La norme invite à détourner le regard et, comme en contrepartie, puisqu’il est humain – et animal – plus fort que soi de regarder, à ne pas perdre de vue ce qui ferait ce que nous sommes. Elle réduit notre champ de vision et notre existence à la place que nous occuperions dans la “société”. Elle nous porte à nous en contenter, à ne plus considérer “nos prochains”, mais seulement “nos proches”, c’est-à-dire, au mieux, ceux avec qui nous acceptons de nous enfermer, sinon ceux qui se trouvent enfermés avec nous par une force des choses telle que le travail ou la misère.

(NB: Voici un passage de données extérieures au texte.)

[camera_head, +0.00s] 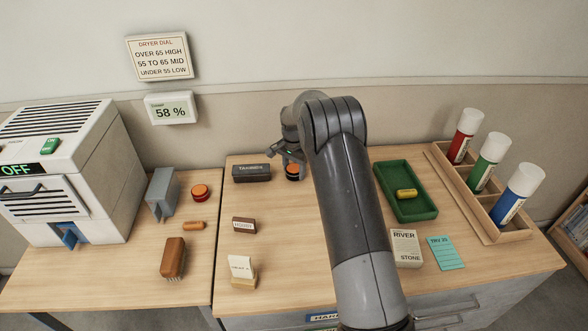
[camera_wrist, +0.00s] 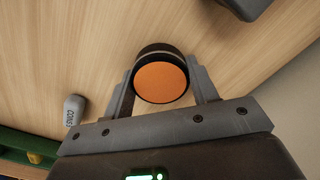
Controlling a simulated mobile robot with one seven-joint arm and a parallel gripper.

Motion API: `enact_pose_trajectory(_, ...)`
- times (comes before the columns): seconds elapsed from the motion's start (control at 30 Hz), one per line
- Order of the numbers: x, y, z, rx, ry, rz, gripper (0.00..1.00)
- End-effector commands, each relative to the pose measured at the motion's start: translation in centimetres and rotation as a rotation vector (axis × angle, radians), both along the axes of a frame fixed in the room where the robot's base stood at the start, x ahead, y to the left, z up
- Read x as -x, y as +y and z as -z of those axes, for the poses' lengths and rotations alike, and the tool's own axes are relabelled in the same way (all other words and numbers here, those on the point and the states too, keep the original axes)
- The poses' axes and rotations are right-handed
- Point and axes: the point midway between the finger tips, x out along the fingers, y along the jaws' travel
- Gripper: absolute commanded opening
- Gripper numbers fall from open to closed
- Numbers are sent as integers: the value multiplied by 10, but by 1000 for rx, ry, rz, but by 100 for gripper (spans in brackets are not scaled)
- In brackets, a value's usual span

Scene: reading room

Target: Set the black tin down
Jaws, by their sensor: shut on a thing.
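The black tin (camera_head: 292,174) with an orange top is at the back middle of the right-hand table, under my gripper (camera_head: 291,164). In the wrist view the tin (camera_wrist: 160,80) sits between the two fingers of my gripper (camera_wrist: 163,88), its orange face toward the camera. The gripper is shut on it, one finger on each side. The tin is at or just above the wood; I cannot tell whether it touches. My arm covers part of the table to its right.
A dark labelled box (camera_head: 252,173) is close left of the tin. A green tray (camera_head: 417,209) with a yellow piece and a rack (camera_head: 486,213) of three tubes stand right. A grey labelled piece (camera_wrist: 74,109) lies nearby. Bare wood shows in front of the tin.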

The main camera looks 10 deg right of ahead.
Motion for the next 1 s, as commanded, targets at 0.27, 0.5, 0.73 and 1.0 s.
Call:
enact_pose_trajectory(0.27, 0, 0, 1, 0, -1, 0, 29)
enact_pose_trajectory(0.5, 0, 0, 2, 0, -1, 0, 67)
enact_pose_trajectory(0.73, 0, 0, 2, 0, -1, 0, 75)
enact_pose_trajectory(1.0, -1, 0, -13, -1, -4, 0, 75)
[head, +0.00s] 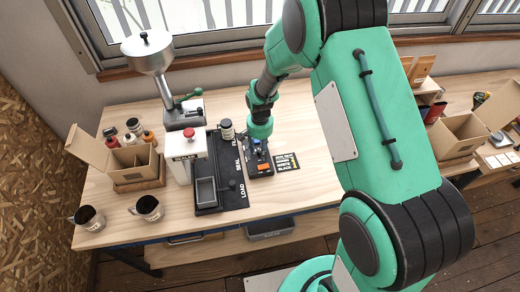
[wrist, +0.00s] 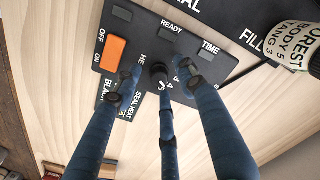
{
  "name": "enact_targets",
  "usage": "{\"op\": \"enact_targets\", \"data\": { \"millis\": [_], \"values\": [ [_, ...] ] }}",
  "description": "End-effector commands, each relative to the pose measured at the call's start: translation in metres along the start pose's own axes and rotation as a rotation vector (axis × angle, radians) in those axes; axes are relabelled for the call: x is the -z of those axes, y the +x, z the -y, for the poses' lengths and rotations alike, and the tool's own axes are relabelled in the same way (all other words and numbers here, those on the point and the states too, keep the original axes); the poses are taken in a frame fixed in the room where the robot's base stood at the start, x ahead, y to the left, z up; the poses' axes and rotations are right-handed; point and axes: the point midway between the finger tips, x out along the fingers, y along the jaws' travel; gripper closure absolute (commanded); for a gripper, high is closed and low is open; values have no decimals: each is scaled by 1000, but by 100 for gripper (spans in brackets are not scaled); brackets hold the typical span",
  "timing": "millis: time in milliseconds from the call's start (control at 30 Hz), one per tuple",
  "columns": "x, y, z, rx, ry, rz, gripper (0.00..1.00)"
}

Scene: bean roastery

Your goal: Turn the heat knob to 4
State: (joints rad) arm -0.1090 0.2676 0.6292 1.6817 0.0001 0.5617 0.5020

Comment en sommes nous arrivés là ? Même si l’on part du postulat philosophique, aussi discutable que son contraire, voulant que l’homme soit fondamentalement mauvais et qu’il faille donc le protéger de l’autre comme de lui-même, de sa part sauvage ou animale, si l’on veut pouvoir envisager la moindre “société”, nous voyons vite que les règles et les lois “protectrices” mises en place au nom du postulat laissent plonger — ou plongent ? — une majorité toujours plus grande dans une insécurité croissante, bien réelle celle-ci, ne procédant pas d’un principe, non fantasmée, une insécurité sociale, physique et psychologique, qui réduit la plupart à tenter de survivre dans un monde interdisant tout horizon, dans un monde barricadé, limité par une minorité qui ne veut rien avoir à faire avec la misère et qui dresse partout des murs pour s’en protéger.

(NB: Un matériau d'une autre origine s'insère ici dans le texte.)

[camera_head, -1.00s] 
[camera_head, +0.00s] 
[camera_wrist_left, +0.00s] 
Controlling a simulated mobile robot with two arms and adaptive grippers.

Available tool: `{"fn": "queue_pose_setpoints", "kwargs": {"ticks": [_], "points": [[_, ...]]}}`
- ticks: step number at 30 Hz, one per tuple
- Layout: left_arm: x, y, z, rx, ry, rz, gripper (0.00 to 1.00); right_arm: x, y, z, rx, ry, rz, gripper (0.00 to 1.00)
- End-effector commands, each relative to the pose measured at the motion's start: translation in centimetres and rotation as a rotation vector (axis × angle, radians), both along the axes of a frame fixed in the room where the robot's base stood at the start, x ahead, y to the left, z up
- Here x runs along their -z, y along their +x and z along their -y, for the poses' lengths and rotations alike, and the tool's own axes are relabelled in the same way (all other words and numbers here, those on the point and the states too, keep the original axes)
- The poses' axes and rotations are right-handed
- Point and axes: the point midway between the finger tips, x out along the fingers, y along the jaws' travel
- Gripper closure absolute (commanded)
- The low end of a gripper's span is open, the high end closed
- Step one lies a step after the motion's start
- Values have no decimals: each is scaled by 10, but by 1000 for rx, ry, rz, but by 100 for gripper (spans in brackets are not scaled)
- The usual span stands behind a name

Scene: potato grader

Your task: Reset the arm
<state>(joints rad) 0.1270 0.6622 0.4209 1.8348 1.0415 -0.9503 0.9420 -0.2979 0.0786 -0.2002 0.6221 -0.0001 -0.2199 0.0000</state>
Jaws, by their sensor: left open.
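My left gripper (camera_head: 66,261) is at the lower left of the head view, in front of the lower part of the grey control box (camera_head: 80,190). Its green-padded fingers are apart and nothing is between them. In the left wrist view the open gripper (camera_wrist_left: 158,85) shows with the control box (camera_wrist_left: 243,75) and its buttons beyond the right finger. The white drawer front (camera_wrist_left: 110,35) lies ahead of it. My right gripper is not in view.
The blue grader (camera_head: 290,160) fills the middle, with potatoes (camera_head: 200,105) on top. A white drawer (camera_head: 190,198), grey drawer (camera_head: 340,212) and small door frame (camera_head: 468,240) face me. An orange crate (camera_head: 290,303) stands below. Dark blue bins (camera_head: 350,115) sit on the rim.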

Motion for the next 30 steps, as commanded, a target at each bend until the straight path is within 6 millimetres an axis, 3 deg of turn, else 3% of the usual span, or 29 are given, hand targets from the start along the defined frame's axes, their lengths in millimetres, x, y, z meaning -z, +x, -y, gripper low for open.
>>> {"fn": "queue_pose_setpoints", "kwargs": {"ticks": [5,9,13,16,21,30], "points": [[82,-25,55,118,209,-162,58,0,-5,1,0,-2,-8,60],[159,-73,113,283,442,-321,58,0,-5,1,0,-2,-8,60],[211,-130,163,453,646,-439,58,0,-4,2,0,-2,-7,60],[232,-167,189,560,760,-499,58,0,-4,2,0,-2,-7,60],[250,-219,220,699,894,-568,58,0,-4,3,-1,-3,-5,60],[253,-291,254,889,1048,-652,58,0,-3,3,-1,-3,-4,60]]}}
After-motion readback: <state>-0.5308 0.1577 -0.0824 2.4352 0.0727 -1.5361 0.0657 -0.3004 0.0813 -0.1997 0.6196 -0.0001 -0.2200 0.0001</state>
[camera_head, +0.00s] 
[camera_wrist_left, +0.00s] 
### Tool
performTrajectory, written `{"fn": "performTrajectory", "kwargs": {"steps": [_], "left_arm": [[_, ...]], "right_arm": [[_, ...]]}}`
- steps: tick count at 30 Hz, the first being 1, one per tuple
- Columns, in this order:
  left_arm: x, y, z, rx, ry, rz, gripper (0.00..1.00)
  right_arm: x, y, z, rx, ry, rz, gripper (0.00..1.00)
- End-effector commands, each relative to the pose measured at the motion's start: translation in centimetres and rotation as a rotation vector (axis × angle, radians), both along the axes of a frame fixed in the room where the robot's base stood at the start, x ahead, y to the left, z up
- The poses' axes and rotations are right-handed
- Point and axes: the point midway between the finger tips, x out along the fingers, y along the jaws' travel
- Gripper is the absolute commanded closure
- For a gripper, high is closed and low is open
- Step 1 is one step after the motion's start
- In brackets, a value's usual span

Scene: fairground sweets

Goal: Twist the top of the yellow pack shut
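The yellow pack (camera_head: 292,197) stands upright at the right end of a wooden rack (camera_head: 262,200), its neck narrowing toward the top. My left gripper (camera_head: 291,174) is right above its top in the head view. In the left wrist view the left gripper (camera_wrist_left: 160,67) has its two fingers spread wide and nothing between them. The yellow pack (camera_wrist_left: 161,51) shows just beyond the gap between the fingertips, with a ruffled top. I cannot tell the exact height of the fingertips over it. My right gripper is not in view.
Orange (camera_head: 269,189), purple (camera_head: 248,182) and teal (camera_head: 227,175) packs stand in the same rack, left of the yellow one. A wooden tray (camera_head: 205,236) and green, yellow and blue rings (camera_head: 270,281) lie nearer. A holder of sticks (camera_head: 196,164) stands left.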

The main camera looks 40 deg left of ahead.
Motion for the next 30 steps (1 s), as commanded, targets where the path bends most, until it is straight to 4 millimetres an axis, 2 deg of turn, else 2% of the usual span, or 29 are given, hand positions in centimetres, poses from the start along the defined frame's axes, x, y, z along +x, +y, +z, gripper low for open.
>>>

Comment, dans ces conditions on ne peut plus réelles, vitales, pouvoir imaginer qu’un tel repli sur soi puisse être suffisamment assumé voire accepté ?

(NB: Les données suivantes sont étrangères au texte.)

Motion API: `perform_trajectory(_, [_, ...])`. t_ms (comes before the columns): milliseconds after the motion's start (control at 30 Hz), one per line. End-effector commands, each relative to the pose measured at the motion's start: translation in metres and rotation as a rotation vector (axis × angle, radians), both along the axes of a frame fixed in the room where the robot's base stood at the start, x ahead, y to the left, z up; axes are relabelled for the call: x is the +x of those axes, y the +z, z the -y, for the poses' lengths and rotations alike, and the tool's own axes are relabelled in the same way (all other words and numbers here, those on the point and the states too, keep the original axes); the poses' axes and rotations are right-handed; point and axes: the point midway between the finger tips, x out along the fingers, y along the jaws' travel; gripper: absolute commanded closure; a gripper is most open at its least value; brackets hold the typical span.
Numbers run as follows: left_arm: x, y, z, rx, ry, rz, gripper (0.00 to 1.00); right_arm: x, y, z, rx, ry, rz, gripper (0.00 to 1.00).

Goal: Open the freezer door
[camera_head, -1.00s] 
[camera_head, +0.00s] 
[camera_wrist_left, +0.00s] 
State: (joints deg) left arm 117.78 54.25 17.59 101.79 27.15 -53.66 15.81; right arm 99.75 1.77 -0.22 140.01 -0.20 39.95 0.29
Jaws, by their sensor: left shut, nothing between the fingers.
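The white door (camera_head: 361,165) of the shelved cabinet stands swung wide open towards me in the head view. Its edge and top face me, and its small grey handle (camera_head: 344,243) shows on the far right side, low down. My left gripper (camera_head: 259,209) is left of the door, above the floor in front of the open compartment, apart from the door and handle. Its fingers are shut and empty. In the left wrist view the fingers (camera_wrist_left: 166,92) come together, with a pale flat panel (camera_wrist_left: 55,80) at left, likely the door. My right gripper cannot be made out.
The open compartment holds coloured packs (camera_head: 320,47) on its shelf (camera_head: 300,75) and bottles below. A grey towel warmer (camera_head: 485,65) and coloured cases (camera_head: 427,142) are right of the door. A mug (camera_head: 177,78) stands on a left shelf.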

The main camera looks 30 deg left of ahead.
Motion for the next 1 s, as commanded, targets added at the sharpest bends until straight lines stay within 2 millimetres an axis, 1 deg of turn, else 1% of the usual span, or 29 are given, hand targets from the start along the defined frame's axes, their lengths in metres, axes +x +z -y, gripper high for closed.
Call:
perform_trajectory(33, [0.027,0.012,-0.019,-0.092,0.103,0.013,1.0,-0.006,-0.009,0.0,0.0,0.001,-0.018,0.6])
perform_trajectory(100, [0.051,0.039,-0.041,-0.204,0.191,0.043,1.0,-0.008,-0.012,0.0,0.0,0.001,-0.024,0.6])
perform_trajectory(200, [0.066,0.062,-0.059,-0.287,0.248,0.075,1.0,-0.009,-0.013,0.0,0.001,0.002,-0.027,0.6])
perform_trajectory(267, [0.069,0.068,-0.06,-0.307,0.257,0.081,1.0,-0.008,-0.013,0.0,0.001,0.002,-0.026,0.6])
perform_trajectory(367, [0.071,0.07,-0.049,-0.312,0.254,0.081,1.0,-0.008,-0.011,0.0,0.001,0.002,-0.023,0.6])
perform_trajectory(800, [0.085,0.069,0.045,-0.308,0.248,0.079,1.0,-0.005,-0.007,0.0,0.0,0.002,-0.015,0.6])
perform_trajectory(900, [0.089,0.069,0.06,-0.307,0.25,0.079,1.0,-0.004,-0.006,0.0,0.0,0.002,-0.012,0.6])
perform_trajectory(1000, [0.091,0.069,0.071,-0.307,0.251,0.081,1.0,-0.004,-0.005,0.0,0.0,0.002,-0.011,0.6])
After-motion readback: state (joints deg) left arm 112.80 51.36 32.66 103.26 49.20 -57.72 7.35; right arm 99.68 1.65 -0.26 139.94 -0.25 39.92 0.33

Comment prétendre le croire quand tout semble indiquer le contraire. La multiplication des projets d’illusions — que l’on voudrait faire prendre pour leur contraire, pour d’autres “réalités” —, notamment de ceux de la “réalité virtuelle”, trahit l’attente humaine à laquelle ils seraient censés répondre : trouver une place de choix, s’autoriser à interagir en tous points avec l’inconnu, à en faire la connaissance et à en jouir, autant que possible, parfois même sans limite, sans la moindre régulation prévue.
Nous donner à voir d’autres qui entrent en contact à notre place, jusqu’à se déchirer, est une constante. Après les jeux du cirque, ceux du stade et jusqu’à la télé-réalité, favoriser notre existence par procuration ne date pas d’hier. Pour être maintenu, l’équilibre permis par le refoulement nécessite une ouverture au défoulement ou, au moins, à son illusion.
Les réseaux sociaux ont apporté une nouvelle arène à ce défoulement, d’une toute autre dimension : chacun peut, comme il l’entend, y passer à l’acte de manière directe et non plus par procuration.
À voir la violence verbale et gratuite qu’on peut y rencontrer, ajouter le geste à la parole, comme entendent le faire les “métavers”, conduit à envisager le pire.
Plutôt que de jouer aux apprentis sorciers, plutôt que de nous inventer des exutoires à tout prix, sans même en connaître ni pouvoir, probablement, en maîtriser les effets, ceux qui ont encore un peu le pouvoir de façonner la société devraient se demander pourquoi il faudrait en inventer. Ils comprendraient vite, s’ils étaient sincères, qu’ils sont responsables du besoin de déchaînement dont il prétendraient devoir nous protéger, qu’ils l’entretiennent, qu’ils poussent l’homme à bout, hors de lui-même, au prétexte voulant que ce soit “pour son bien”, sophisme si évident lorsque l’on observe que la toujours plus grande majorité vit aussi toujours plus mal.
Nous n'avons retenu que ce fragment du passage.